Die US-Regierung, bis dahin eine Verfechterin der freien Marktwirtschaft, griff in den Markt ein: Der Verkauf der Investmentbank Bear Stearns wurde mit Steuergeldern abgesichert, die Indymac Bank, genauso wie die Kreditgiganten Fannie Mae und Freddie Mac, praktisch verstaatlicht, und die Regierung Bush pumpte Millionen in die Wirtschaft.
Hoffnungsträger Barack Obama
Eine Hauptaufgabe des nächsten Präsidenten wird es also sein, die amerikanische Wirtschaft wieder auf stabile Grundlagen zu stellen. Und seit 23 Uhr Ostküstenzeit am 4. November 2008 ist klar, dass dieser Präsident Barack Obama heißt. Die Wahl des ersten afroamerikanischen Präsidenten der Vereinigten Staaten von Amerika wurde weltweit gefeiert.

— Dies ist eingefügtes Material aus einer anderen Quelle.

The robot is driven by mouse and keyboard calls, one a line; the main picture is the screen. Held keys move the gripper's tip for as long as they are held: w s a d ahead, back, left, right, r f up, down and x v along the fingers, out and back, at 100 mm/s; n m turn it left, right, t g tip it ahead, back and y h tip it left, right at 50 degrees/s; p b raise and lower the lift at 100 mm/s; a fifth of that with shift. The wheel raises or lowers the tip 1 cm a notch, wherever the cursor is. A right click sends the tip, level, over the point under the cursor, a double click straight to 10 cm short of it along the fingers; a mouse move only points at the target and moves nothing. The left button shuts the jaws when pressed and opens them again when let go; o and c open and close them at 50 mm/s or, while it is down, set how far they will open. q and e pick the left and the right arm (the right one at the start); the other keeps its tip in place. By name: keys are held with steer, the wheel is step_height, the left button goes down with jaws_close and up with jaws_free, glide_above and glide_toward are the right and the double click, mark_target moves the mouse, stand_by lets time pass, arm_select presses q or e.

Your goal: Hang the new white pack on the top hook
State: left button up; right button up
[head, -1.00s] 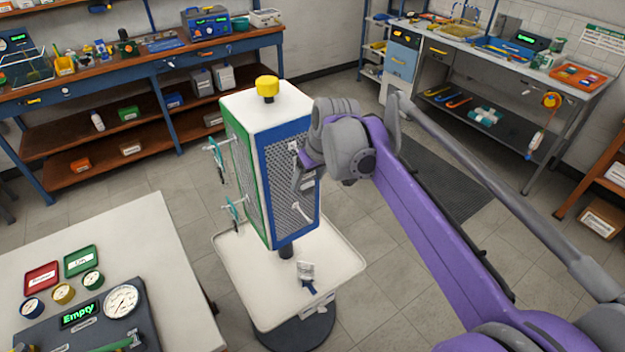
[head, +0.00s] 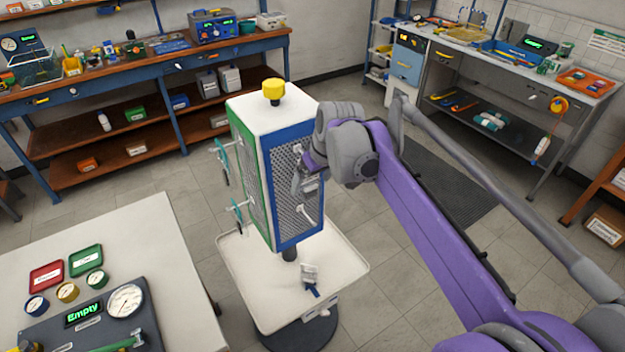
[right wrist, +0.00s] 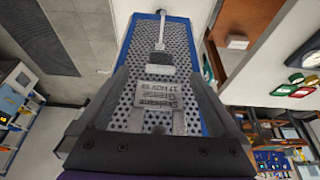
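My right gripper (right wrist: 158,92) is at the perforated blue-framed face of the upright stand (head: 300,205), with its two fingers spread apart. A lower white hook (head: 308,222) is bare. Another whitish pack (head: 310,273) with a blue end lies on the tray. My left gripper is not visible.
The stand carries a yellow knob (head: 273,91) on top and teal-handled items on its green side. The white tray (head: 250,290) surrounds its foot. A table (head: 150,235) with gauges and an "Empty" display stands at left. Workbenches line the back.

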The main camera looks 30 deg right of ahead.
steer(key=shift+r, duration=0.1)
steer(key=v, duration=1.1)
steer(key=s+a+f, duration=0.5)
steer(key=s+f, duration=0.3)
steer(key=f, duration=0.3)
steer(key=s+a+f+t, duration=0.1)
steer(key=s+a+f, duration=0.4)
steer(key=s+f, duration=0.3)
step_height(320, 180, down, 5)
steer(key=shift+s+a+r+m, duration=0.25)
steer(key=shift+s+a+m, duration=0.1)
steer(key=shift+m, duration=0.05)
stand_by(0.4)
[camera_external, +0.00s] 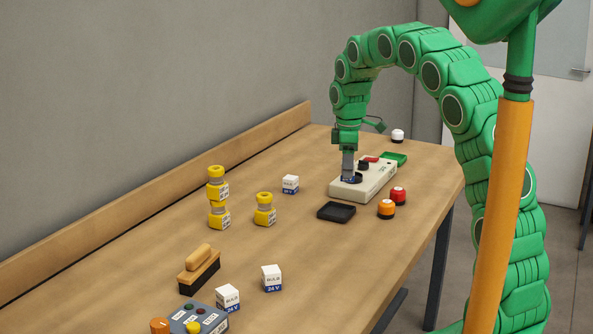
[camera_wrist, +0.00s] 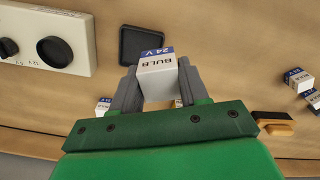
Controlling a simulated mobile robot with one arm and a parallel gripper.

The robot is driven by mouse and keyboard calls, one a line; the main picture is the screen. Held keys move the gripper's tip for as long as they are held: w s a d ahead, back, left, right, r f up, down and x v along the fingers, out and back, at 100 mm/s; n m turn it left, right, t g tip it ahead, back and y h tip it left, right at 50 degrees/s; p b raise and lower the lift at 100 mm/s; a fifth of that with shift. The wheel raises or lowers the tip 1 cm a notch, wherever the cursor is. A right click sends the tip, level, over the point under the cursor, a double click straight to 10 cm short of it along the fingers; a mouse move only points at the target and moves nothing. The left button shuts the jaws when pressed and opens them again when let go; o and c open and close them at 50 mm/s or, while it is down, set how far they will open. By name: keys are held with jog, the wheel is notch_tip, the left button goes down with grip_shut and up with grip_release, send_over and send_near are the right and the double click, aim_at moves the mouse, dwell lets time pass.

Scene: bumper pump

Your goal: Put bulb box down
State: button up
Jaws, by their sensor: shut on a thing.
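My gripper (camera_wrist: 156,85) is shut on a white bulb box (camera_wrist: 158,68) with a blue "24 V" band; its fingers are on either side. The held box is hard to make out there, with only a small dark-blue patch near the fingertips. In the wrist view the beige device (camera_wrist: 45,40) is at the left and a black tray (camera_wrist: 145,44) lies just beyond the box. I cannot tell the box's height above the table.
Other bulb boxes stand on the table (camera_external: 150,250): one by the yellow parts (camera_external: 264,208) and two nearer the brush (camera_external: 199,268). The black tray (camera_external: 336,212) and the orange (camera_external: 387,208) and red (camera_external: 398,195) buttons lie near the device. Bare wood is between the tray and the near boxes.

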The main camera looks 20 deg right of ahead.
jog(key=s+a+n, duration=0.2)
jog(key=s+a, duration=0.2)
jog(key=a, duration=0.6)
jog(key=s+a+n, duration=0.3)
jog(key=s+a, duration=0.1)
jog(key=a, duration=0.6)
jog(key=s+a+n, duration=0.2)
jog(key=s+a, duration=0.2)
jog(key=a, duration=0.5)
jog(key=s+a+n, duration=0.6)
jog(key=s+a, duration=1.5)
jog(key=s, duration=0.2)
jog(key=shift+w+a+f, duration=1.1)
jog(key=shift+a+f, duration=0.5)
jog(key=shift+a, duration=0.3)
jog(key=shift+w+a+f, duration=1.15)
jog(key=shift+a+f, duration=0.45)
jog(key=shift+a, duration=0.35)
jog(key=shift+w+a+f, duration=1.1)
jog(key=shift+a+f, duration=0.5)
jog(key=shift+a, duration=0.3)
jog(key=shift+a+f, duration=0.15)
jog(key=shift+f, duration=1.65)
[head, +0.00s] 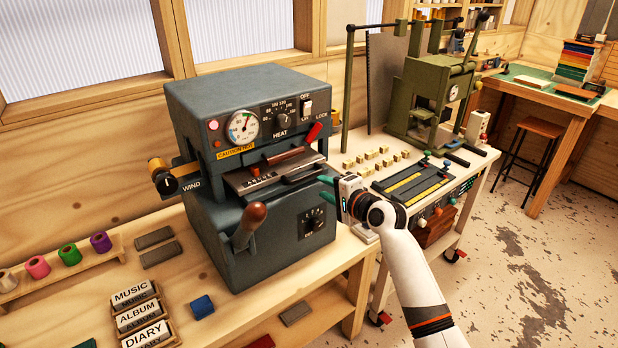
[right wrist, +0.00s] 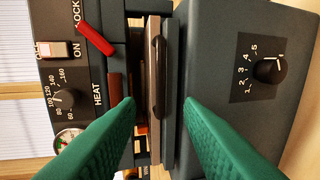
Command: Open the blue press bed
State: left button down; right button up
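The blue-grey press (head: 255,140) stands on the wooden bench in the middle of the head view. Its bed (head: 262,178), a flat plate with a lettered front, sits in the slot under the heat panel, with a dark handle bar (head: 306,173) along its front edge. In the right wrist view the bar (right wrist: 158,70) shows between my green fingers. My right gripper (head: 324,188) is open and empty at the right front of the press, its fingers apart from the bar. A red lock lever (head: 315,132) is at the panel's right. My left gripper is not in view.
A wooden-knobbed lever (head: 250,222) sticks out at the press front. A blue block (head: 202,307) and wooden stamp blocks (head: 140,312) lie before it. A green press (head: 430,95) stands on a cart at right, with a yellow-barred tray (head: 412,187).

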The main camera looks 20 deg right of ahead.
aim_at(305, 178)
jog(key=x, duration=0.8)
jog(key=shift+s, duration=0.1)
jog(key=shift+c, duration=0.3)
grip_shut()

Trotz der gravierenden Probleme schauen viele Amerikaner, ganz gleich welcher Hautfarbe, mit Zuversicht in die Zukunft. Sie setzen auf den neuen Präsidenten, der am 20. Januar sein Amt übernimmt. Denn wer es geschafft hat, innerhalb weniger Jahre vom Nobody zum mächtigsten Mann der Welt zu werden, dem traut man auch zu, das Land aus der schlimmsten Krise seit Jahrzehnten zu führen.